=== Data section ===
begin

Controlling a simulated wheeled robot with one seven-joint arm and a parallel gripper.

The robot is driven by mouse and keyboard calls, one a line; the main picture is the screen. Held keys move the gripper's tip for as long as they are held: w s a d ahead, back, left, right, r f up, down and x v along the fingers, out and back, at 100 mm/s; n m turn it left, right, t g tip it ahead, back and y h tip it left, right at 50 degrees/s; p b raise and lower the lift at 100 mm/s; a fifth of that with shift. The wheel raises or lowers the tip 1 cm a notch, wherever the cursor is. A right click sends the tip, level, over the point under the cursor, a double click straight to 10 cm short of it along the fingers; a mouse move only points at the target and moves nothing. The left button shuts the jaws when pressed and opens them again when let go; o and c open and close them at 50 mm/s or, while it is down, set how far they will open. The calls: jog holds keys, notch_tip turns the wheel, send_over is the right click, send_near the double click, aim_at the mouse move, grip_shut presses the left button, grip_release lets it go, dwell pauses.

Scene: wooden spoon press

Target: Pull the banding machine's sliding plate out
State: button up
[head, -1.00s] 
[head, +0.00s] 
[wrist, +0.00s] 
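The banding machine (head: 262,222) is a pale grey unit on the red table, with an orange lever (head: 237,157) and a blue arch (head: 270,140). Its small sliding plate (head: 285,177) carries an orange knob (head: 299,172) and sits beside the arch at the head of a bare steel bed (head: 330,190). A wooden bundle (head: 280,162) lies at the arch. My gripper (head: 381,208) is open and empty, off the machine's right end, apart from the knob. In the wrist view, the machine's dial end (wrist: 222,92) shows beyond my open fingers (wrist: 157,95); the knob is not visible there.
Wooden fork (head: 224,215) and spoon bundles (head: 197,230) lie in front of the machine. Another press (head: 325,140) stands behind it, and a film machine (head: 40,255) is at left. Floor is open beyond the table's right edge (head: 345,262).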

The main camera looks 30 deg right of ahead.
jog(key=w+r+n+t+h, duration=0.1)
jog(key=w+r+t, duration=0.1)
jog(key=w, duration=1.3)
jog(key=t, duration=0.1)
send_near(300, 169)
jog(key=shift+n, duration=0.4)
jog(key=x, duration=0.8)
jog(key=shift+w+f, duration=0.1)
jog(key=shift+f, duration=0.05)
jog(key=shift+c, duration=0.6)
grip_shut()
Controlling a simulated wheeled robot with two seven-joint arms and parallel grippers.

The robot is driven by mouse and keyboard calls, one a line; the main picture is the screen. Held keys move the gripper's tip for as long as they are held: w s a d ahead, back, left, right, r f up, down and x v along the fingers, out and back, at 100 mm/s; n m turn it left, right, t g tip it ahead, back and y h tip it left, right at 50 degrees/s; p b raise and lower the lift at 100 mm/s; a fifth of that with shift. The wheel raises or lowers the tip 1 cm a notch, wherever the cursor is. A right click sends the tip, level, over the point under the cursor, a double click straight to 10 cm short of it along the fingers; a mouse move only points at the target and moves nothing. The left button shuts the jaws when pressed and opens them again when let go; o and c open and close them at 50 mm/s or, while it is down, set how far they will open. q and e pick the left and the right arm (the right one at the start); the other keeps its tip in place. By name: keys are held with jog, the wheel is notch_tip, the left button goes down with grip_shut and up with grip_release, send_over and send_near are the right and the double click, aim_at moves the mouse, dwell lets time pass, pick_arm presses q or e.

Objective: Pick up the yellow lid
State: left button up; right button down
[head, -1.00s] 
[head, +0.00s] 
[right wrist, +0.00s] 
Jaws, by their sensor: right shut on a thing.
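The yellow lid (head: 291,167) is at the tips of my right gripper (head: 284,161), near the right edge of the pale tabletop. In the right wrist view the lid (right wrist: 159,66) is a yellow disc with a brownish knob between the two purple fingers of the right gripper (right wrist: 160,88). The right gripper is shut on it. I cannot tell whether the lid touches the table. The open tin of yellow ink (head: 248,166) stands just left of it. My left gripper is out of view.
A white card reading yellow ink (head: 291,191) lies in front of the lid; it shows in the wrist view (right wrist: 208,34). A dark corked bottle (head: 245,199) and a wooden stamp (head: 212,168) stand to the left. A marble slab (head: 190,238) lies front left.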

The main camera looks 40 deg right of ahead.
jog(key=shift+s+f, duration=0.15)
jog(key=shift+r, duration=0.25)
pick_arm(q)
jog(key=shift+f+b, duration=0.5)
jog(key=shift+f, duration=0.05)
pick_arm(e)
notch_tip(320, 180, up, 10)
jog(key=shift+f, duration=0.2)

end

=== Given exercise ===
Work out how many lines of the listing above include the word "simulated". Reply with nothing but the count.

=== Response ===
2